For Samsung the nodes are basically the same from 7LPP to 4 LPE, they just add incremental scaling boosters while the bulk of the tech is the same.

Samsung is already shipping 7LPP and will ship 6LPP in H2. Hopefully they fix any issues if at all.
They have two more intermediate nodes in between before going to 3GAE, most likely 5LPE will ship next year but for 4LPE it will probably be back to back with 3GAA since 3GAA is a parallel development with 7LPP enhancements.

AnandTech Forums: Technology, Hardware, Software, and Deals

Seeking answers?

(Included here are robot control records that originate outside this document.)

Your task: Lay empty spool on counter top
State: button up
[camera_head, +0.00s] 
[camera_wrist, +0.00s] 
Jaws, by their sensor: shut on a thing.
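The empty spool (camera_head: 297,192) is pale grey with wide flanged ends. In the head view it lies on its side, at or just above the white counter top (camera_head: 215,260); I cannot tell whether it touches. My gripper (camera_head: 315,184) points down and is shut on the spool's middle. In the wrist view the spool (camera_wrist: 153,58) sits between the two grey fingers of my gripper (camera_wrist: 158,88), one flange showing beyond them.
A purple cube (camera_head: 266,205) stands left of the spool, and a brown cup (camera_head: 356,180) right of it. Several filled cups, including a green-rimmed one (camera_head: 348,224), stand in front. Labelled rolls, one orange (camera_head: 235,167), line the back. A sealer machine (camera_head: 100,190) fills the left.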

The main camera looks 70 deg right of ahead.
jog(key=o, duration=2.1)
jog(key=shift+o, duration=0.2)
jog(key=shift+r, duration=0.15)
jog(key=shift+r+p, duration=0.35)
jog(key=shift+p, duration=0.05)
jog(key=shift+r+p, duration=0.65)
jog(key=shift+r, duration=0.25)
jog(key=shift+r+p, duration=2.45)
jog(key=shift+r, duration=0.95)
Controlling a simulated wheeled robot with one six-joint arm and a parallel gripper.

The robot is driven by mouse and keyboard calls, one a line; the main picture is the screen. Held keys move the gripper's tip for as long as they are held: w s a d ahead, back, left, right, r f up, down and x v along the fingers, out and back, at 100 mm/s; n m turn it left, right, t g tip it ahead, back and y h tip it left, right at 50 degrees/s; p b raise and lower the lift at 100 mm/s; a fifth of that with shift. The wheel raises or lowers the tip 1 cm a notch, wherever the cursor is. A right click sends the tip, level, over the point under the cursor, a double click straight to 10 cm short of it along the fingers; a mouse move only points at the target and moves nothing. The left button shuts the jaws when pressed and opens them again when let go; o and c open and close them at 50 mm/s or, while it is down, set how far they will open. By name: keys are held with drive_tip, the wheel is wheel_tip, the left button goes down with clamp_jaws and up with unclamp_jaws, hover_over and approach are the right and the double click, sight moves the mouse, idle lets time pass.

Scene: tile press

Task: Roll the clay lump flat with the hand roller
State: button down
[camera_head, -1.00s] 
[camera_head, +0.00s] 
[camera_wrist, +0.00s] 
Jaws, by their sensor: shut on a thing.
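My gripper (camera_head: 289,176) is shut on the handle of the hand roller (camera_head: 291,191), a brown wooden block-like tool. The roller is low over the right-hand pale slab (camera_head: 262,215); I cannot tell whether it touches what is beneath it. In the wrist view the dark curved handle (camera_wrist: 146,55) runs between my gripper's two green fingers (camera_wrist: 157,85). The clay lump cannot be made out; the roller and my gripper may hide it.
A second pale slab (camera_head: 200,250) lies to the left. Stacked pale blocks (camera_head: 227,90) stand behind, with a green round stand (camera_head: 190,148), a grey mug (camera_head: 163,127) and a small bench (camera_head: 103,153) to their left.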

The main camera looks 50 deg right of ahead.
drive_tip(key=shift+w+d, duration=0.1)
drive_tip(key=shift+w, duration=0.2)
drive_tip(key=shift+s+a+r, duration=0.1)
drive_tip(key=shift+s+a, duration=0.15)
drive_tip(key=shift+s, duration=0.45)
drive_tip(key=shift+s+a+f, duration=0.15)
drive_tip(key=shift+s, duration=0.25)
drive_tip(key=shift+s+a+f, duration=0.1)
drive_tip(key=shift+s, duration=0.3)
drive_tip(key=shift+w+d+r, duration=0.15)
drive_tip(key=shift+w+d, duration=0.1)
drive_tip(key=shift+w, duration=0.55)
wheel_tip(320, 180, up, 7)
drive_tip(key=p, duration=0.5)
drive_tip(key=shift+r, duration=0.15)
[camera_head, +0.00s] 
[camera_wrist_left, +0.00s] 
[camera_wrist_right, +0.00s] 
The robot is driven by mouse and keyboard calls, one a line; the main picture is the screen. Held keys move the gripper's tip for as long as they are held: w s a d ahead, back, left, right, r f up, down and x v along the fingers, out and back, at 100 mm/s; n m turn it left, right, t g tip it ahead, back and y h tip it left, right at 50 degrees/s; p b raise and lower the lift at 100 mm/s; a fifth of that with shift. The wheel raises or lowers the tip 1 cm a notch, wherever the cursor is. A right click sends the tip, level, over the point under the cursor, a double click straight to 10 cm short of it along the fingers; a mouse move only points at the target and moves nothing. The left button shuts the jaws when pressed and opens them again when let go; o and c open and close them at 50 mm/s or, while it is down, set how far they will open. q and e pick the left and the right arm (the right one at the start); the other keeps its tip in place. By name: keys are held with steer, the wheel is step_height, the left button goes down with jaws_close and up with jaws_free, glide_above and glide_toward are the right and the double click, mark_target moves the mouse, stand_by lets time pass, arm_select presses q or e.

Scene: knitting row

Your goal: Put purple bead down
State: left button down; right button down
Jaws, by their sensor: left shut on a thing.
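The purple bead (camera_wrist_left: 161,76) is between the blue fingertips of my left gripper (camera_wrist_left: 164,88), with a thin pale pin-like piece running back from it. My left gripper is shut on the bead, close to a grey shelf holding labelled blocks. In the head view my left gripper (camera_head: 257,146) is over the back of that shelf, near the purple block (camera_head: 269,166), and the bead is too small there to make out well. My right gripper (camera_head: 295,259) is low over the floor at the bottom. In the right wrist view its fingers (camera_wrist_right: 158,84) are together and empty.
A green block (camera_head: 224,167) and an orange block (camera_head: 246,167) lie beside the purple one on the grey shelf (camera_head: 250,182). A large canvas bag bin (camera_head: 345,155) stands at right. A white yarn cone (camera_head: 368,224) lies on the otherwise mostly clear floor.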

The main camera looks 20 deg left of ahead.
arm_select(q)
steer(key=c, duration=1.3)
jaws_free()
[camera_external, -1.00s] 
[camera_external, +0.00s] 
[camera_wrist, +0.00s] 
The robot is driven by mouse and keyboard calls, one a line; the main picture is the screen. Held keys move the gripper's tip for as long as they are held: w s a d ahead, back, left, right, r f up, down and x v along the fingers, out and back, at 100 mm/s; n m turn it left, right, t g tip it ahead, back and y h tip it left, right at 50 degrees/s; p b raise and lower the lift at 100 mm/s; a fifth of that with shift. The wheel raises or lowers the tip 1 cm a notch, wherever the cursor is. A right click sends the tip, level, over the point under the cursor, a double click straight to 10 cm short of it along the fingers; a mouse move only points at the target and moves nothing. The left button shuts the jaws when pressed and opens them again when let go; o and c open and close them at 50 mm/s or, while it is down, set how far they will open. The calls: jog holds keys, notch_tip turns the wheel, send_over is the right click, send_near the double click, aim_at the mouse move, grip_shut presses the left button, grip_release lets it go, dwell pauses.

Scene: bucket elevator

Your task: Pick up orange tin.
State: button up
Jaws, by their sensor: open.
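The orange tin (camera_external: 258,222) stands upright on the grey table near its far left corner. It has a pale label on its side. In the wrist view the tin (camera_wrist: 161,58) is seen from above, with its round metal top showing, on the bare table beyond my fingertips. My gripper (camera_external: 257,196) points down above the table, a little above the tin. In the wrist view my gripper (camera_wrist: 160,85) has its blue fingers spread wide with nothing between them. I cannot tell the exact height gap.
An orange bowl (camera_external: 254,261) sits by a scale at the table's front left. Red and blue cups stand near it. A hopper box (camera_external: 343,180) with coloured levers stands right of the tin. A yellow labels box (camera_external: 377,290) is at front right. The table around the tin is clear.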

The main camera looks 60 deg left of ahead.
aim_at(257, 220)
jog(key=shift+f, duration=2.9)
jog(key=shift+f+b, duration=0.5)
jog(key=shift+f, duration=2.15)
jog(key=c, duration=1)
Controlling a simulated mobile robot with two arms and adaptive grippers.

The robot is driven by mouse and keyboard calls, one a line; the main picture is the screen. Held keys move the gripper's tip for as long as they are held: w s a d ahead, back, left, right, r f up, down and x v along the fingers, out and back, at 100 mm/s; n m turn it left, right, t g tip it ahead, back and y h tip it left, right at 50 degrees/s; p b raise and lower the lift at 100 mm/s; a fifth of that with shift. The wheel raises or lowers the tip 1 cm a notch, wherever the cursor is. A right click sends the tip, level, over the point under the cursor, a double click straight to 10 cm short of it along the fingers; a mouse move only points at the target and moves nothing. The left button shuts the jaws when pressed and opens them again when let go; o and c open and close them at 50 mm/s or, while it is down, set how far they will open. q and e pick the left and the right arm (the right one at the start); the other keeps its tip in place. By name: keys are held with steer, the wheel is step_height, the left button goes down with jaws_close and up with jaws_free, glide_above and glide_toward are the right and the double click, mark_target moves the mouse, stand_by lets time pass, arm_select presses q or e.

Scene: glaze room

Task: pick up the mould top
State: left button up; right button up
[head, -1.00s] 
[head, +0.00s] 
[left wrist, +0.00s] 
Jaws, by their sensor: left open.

Join the AnandTech community: where nearly half-a-million members share solutions and discuss the latest tech.

www.anandtech.com

Samsung's 3GAA will go for HVM in 2022 most likely, similar timeframe to TSMC's N3.
There are major differences in how the transistor will be fabricated due to the GAA but density for sure Samsung will be behind N3.
But there might be advantages for Samsung with regards to power and performance, so it may be better suited for some applications.
But for now we don't know how much of this is true and we can only rely on the marketing material.

This year there should be a lot more available wafers due to lack of demand from Smartphone vendors and increased capacity from TSMC and Samsung.
Lots of SoCs which dont need to be top end will be fabbed with N7 or 7LPP/6LPP instead of N5, so there will be lots of wafers around.

Most of the current 7nm designs are far from the advertized density from TSMC and Samsung. There is still potential for density increase compared to currently shipping products.
N5 is going to be the leading foundry node for the next couple of years.

For a lot of fabless companies out there, the processes and capacity available are quite good.

---------------------------------------------------------------------------------------------------------------------------------------------------


FEEL FREE TO CREATE A NEW THREAD FOR 2025+ OUTLOOK, I WILL LINK IT HERE

 

[DrMrLordX]

This is from WSJ article that we are hitting Supply issues on leading edge. Probably will impact everyone but Apple is the least likely to be impacted as they get the 1st bite of all leading edge nodes. This could be why I could see 3nm missing until 2024.

Isn't Intel going to actually get some of the earliest N3 wafers?

 

[Doug S]

Isn't Intel going to actually get some of the earliest N3 wafers?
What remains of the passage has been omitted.